** start of Dataset section **

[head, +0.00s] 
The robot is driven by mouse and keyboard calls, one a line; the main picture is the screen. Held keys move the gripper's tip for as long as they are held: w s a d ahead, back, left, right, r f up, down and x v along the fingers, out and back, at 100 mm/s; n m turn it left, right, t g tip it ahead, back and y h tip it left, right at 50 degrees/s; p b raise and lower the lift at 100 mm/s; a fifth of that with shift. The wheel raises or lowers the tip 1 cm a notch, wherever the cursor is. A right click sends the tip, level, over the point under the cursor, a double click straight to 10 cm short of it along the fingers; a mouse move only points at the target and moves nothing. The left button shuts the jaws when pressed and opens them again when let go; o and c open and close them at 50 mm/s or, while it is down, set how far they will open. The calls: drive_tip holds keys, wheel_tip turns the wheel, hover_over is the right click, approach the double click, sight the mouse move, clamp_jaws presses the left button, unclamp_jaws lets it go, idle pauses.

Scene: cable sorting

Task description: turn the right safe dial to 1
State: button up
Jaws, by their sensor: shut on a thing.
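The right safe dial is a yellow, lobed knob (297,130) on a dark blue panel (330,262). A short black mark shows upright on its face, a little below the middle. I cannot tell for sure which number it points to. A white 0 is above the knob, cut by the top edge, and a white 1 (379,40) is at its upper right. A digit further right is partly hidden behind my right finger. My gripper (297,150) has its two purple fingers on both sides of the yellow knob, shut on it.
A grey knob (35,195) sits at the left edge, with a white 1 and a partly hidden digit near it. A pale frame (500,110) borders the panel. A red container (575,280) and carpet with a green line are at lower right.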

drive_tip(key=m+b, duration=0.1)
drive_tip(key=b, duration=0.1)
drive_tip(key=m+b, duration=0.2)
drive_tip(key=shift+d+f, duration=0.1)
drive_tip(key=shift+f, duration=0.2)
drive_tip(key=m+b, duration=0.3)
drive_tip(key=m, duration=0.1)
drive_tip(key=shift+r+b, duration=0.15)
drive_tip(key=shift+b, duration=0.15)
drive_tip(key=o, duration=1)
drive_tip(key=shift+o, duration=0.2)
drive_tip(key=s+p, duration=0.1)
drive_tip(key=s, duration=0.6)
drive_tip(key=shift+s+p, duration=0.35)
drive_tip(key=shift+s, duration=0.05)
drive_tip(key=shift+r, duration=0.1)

** end of Dataset section **

# Exercise
Pull out every line above that holds the word "button".

# Final result
The robot is driven by mouse and keyboard calls, one a line; the main picture is the screen. Held keys move the gripper's tip for as long as they are held: w s a d ahead, back, left, right, r f up, down and x v along the fingers, out and back, at 100 mm/s; n m turn it left, right, t g tip it ahead, back and y h tip it left, right at 50 degrees/s; p b raise and lower the lift at 100 mm/s; a fifth of that with shift. The wheel raises or lowers the tip 1 cm a notch, wherever the cursor is. A right click sends the tip, level, over the point under the cursor, a double click straight to 10 cm short of it along the fingers; a mouse move only points at the target and moves nothing. The left button shuts the jaws when pressed and opens them again when let go; o and c open and close them at 50 mm/s or, while it is down, set how far they will open. The calls: drive_tip holds keys, wheel_tip turns the wheel, hover_over is the right click, approach the double click, sight the mouse move, clamp_jaws presses the left button, unclamp_jaws lets it go, idle pauses.
State: button up

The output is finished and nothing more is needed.